Although our results do not underline the concerns based on relative power theory’s predictions, i.e. political and economic inequality reinforce each other, our findings support previous studies’ conclusions that voter turnout in general is depressed by economic inequality (Horn 2011; Polacko et al. 2020; Solt 2008; but see Stockemer and Scruggs 2012), which raises other concerns. Low rates of participation may be regarded as a sign of disaffection and a threat to the functioning of democracy (Lijphart 1997; Norris 1999; but see Rosema 2007; Lutz and Marsh 2007). Moreover, that the income gap in voting does not vary with economic inequality in wealthier countries does not necessarily mean that political inequality remains unaffected. Higher socioeconomic groups participate to a higher rate in other forms of politics as well (e.g. Brady et al. 1995; Hakhverdian et al. 2012), and Solt (2015) showed that relative power theory’s predictions are confirmed for various forms of non-violent protest. Similarly, Filetti and Janmaat (2018) showed that in Europe, income inequality widens the gap between the rich and the poor for boycotting products and signing petitions, but not for voting. Moreover, political inequality is more than inequality in political participation. It also comprises the extent to which various groups are involved in civil society organizations, are represented in government, are able to set the political agenda, and influence political decisions and the implementations of those decisions (Houle 2018; Schakel 2020). When taking such a broad conceptualization of political equality, it was found to be negatively related to economic inequality at the macro level in a global sample of countries (Houle 2018). Moreover, policy in advanced democracies is more responsive to higher income groups than it is to middle- and low-income groups (Schakel 2020). Altogether, our results combined with other studies do not imply that economic and political inequality cannot reinforce each other, but it is important to study their interrelationships for various forms of political participation and other forms of power, to get a better insight in how economic inequality affects political inequality, and vice versa, in wealthy democracies.

The negative association between economic inequality and the income gap in voting is in line with Hypothesis 2 for the less-wealthy countries. However, since we found this pattern in the complete sample of countries, we investigated the moderating role of clientelism in the complete sample. These analyses showed that the effect of relative income is weaker when levels of clientelism are higher, which was constant across levels of national wealth. When clientelism and economic inequality were both included as moderators, both interactions were significant, but the interaction between economic inequality and income was reduced. It suggests that although clientelism might partially explain why economic inequality reduces the income gap in voter turnout, there must also be other mechanisms that explain a negative relationship between economic inequality and political inequality. Hypothesis 3 was therefore only partly supported by our results.

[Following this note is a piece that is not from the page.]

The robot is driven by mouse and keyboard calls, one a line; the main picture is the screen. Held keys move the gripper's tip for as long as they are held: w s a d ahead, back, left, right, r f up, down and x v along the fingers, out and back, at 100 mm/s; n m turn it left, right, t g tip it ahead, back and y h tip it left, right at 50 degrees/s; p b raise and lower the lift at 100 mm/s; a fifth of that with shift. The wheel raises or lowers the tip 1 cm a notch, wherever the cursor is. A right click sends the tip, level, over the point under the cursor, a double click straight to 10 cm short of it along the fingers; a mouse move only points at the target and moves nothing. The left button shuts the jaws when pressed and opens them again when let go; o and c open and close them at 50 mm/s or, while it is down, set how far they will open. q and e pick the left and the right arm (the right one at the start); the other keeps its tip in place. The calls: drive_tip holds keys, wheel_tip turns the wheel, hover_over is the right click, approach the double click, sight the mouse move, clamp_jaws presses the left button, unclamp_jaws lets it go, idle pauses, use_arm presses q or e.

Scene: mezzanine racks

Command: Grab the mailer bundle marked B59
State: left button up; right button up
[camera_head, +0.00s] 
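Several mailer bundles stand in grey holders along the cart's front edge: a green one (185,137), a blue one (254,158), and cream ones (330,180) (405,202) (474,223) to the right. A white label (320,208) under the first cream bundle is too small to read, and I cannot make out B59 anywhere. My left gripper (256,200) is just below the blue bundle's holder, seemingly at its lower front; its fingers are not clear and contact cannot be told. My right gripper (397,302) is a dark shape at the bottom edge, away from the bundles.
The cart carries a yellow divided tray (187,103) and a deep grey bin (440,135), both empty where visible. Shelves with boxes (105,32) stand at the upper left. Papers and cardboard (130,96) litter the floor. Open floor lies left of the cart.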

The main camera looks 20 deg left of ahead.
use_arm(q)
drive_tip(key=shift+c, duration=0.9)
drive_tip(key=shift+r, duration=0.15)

Moreover, the prevalence of clientelism does not exactly work as we argued. The lower income groups are not more likely to vote when clientelism is higher, which is not in line with Amat and Beramendi’s (2016) argument that lower income groups would be responsive to direct short-term benefits. However, higher income groups are less likely to vote when clientelism is higher, which is in line with the theoretical mechanism we outlined based on Matsubayashi and Sakaiya’s (2018) argument on vote-buying. Since higher income citizens are not the target of clientelistic strategies, they might perceive political parties that employ such strategies as corrupt and unfair, negatively affecting their sense of political trust and efficacy, and their likelihood to vote. Since our results suggest that especially the higher income groups are responsive to contextual conditions, further studies should analyze more precisely why, beyond only focusing on political parties’ mobilization strategies. Following Kasara and Suryanarayan (2015, 2020), higher income groups are more likely to vote when the potential tax exposure of the rich is high. This is the case when the state’s capacity to tax income is higher. It is likely that the poorer, more unequal countries with high levels of clientelism in our sample are also countries with low bureaucratic capacity (Kitschelt and Wilkinson 2007; Kasara and Suryanarayan 2015). Future studies could therefore explore to what extent the associations between clientelism and inequality on the one hand, and the income gap in voting on the other hand, can be explained by the state’s bureaucratic capacity and government effectiveness (Kasara and Suryanarayan 2020).

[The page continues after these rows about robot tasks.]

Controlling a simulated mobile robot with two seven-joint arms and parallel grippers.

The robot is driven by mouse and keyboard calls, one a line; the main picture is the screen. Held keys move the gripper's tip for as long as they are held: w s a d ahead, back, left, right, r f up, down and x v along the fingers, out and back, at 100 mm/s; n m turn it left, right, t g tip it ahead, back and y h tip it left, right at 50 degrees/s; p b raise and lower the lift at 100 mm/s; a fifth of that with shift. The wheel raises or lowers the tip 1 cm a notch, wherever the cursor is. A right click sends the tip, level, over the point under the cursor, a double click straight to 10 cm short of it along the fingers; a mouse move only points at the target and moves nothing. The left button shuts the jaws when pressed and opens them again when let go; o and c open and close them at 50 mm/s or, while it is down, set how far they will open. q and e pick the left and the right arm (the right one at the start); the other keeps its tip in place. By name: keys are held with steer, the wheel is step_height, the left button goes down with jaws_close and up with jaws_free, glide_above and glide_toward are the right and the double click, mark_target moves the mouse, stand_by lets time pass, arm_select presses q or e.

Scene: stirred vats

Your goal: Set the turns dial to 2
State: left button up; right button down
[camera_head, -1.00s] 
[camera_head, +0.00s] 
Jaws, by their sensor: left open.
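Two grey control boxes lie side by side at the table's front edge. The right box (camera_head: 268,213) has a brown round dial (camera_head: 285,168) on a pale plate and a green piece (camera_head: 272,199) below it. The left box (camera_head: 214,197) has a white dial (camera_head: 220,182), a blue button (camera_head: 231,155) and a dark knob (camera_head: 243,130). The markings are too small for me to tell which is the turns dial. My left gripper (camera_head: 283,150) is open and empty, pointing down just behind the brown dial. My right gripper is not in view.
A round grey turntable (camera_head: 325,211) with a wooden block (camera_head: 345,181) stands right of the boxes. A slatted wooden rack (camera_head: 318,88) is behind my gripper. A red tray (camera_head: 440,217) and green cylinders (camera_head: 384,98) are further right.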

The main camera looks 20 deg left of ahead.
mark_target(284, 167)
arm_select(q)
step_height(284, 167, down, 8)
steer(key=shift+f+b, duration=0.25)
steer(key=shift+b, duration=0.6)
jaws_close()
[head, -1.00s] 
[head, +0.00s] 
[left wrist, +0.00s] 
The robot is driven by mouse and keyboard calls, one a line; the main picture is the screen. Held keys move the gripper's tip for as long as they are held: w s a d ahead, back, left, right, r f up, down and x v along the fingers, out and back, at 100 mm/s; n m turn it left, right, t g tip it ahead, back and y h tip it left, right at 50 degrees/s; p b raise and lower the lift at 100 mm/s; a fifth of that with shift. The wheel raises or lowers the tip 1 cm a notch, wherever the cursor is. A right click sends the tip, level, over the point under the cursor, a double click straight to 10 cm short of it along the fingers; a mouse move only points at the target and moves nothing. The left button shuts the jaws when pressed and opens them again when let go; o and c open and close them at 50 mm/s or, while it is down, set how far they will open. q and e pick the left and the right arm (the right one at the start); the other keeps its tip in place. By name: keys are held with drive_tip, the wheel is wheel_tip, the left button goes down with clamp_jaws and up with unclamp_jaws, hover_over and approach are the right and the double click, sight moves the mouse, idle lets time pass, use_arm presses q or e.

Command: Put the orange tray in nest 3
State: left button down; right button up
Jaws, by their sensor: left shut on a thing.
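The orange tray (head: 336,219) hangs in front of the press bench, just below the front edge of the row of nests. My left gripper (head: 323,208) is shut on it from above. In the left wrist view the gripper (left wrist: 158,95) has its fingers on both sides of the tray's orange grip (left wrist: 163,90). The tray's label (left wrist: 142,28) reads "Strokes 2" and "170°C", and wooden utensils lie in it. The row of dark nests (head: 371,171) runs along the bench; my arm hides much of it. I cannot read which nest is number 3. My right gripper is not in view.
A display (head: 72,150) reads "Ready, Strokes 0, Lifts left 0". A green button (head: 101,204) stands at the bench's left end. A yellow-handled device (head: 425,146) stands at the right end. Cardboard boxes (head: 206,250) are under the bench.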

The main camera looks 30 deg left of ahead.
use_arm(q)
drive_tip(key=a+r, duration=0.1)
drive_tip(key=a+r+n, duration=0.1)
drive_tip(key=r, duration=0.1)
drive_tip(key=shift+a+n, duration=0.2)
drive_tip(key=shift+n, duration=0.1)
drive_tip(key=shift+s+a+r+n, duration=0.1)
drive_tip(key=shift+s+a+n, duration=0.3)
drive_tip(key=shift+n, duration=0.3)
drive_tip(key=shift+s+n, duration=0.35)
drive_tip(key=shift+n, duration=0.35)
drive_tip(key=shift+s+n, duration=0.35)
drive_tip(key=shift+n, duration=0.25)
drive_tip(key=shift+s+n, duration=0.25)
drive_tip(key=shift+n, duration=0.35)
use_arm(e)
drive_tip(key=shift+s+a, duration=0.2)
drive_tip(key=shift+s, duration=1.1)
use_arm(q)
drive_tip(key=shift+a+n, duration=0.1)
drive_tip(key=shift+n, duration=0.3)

This study was limited in certain aspects and therefore future research could try to improve upon our study in several other ways. First, we only looked at the effect of net income inequality measured with the Gini coefficient. Future studies may compare different measures of economic inequality (e.g. gross Gini, P90/P10) to study whether our results are robust to different operationalizations of economic inequality (see Gallego 2015 for a discussion on gross and net inequality). Second, our measure of relative income is not perfectly comparable between surveys, although we created income quintiles for each country-year for each survey. Namely, in some surveys these quintiles were based on the actual income distribution in the country (ESS after 2006, ASIAN & ISSP) and in some surveys these categories were based on the income distribution of the sample (LAPOP, WVS, ESS before 2006). We explored the extent to which the differences in measurement between surveys affected the estimate for the effect of relative income on voting in Online Appendix 3. These comparisons lead us to cautiously conclude that, overall, differences in the effect of income are not caused by different operationalizations of the income variable between surveys. To control for survey differences in our models, we included dummy variables for the surveys in each model.

Notwithstanding these limitations, this study adds some important insights to the literature on economic and political inequality. Our study’s results question the assumption that economic inequality undermines political equality in voting in wealthy democracies and indicate that, in general, economic inequality is even negatively related to inequality in voting. Although clientelism partially explains why economic inequality reduces the income gap in voter turnout, it does not do so in the way we expected. Importantly, our results do not imply that economic inequality is positive for democratic representation, since economic inequality was found to depress the likelihood of voting for all income groups, and other studies indicated that economic inequality is associated with political inequality in several other ways than through voting.